Court of Appeal rules
The Court of Appeal ruled that the Act provided an effective mechanism outside of a civil action for enforcing the right to overtime. That mechanism is the “comprehensive administrative scheme” provided under the Act for the granting and enforcement of employee rights. In other words, the employee can bring a complaint to the Employment Standards Branch, and that branch will deal with it. A civil action isn’t necessary.

Although BC employers escaped expanded liability this time, employers should always make sure that an effective system for monitoring and controlling overtime is in place.

Perhaps more importantly, this BC decision could have significant ramifications for class actions in relation to overtime pay in other Canadian jurisdictions. As in the United States, we have recently seen a flurry of such multimillion-dollar class actions in Ontario and in relation to federally regulated employers.

Since the statutes covering overtime pay are somewhat different in other jurisdictions, it remains to be seen if the Macaraeg decision will be followed elsewhere in Canada. But it certainly does provide helpful judicial authority for a possible line of defense against such class actions.

Health and Safety

Tuesday, May 6th, 2008

Be prepared if an inspector knocks at your door

by Karen M. Sargeant and Daniel M. Pugen

In most Canadian provinces, occupational health and safety legislation provides for government inspections.

Besides random or regular audits, workplace accidents often will prompt inspections, and especially where an accident has taken place, prosecution of the employer and managers is a potential outcome. Inspectors generally have broad powers to enter a workplace, operate or test machinery, interview employees, and seize records, samples, or equipment.

Regulatory climate
The climate is chilly to say the least. In recent years, Ontario’s Ministry of Labour (MOL) has hired hundreds of new inspectors and has put renewed focus on enforcing compliance with occupational health and safety legislation. An example of this can be seen in the MOL’s efforts to curb workplace violence.

As discussed in our blog entry Workplace Violence: Health and safety legislative and regulatory responses, the MOL has devised a workplace violence prevention initiative and has instructed inspectors to make orders and issue directives to employers in certain industries lacking workplace violence prevention programs.

In addition, health and safety legislation has been amended in recent years to institute severe penalties for legislative noncompliance. As an example, in Ontario, the Occupational Health and Safety Act now imposes a maximum fine of $500,000 for corporations and, for individuals, a maximum fine of $25,000 and/or imprisonment for 12 months. Individuals are now being charged with offenses more often than before, both with and without their employer being charged.
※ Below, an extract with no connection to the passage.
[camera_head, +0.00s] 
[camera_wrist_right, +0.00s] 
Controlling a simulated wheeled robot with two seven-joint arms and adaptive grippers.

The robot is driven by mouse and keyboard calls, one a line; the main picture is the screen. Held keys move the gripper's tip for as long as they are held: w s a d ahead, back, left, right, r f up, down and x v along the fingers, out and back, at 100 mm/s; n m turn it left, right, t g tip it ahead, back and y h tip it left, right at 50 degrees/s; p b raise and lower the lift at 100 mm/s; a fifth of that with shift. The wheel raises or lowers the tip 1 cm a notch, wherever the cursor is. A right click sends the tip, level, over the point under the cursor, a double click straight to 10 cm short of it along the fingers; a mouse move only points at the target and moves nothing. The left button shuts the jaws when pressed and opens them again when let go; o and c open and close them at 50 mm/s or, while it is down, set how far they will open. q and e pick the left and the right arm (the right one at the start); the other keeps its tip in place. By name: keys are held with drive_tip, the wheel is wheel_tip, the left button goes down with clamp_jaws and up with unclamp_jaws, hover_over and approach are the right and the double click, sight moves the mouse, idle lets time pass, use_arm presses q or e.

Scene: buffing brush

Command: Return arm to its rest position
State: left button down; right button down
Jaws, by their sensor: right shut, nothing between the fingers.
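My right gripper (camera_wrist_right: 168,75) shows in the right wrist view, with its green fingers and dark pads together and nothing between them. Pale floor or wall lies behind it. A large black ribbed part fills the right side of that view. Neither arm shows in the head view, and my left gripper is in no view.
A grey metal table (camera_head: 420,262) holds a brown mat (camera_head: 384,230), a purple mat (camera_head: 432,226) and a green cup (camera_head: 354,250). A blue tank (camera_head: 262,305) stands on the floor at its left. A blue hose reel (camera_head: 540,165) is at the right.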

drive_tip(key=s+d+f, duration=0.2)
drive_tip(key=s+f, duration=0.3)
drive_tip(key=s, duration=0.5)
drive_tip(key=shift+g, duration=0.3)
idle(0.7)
Finally, in response to an explosion at a mine in Nova Scotia that killed 26 miners, the Criminal Code of Canada was amended to impose a legal duty on organizations and individuals who direct how others work and to expand the kind of individuals who can be seen as acting for an organization. As a result, it’s now easier for the courts to impose criminal liability for health and safety accidents. (See articles on Bill C-45 amendments and exposure to criminal liability.)

Given this climate, it’s imperative for organizations to have sound and diligent health and safety practices. You also should have procedures in place to deal with health and safety inspectors when they arrive in your reception area.

Tips for responding to health and safety inspectors
The tips below will assist your organization in ensuring that a health and safety inspection in your Canadian operation is conducted in an orderly and reasonable fashion with minimal disruption. Following the tips will provide procedural safeguards against overzealous inspectors and also will decrease the risk that your organization will be charged under health and safety legislation.

Before an inspector arrives

  • Designate a contact person (and backup) at each location.
  • Develop procedures for dealing with inspectors and train staff in those procedures.
  • Maintain a separate file for privileged material (e.g. communications with your attorney).
  • Keep in-house or outside legal counsel informed of any situations that may increase the likelihood of an inspection (e.g. a workplace accident, an employee injury on the job, a “near miss,” defective machinery, etc.)

When an inspector arrives

  • Immediately contact the designated contact person.
  • Check the inspector’s identification.
  • Ask the inspector what the purpose of his or her visit is. Is it a general audit or a more specific investigation in aid of a possible prosecution? The inspector’s powers, and your procedural rights, may differ based on the inspector’s answer.
  • Consider immediately contacting legal counsel.
  • Have someone (hopefully the designated contact person) accompany the inspector at all times. Never leave the inspector alone.
  • Be careful not to obstruct the investigation (which could be considered an offense). However, you may be able to make alternate arrangements for the time and date of the inspection.
  • Keep notes of everything the inspector does and says in his or her visit. The notes will be invaluable to your counsel if the inspector’s actions need to be challenged in court.
  • Remember that anything you say, even if you think it’s “off the record” may be recorded by the inspector and used against the employer or you later.
  • Keep a record of all documents and other items taken by the inspector. Object if the inspector requests privileged documents.
  • Cooperate in any interviews, but consider asking the inspector to return later to conduct the interviews. This will give legal counsel an opportunity to meet with any persons to be interviewed to help them be prepared. It also will give you a chance to conduct any further internal investigations.
  • Request that legal counsel or another employer representative be present in any interviews. If the interviews may lead to prosecution, the individuals have a right to have counsel present.
  • Ensure that everyone answers all interview questions honestly. “I don’t know” is an acceptable answer.
  • Inspectors may create a “witness statement” and ask the interviewee to sign the document. There is no obligation to sign the statement. However, if forced, the interviewee should sign the statement but note his or her objection in order to avoid obstruction charges.
  • If the inspector has a search warrant, immediately contact legal counsel and ask the inspector to wait until your legal counsel arrives. Although inspectors have no obligation to wait, most will. Ensure that the inspector’s activities don’t extend beyond the parameters of the search warrant.
  • If you have any objections to anything the inspector is doing, note your objections on paper but don’t attempt to obstruct the search.
  • Don’t underestimate the importance of an inspector’s visit. Information gathered by an inspector could form the basis for a prosecution down the road.
  • Everything you say or do during an investigation is therefore very important.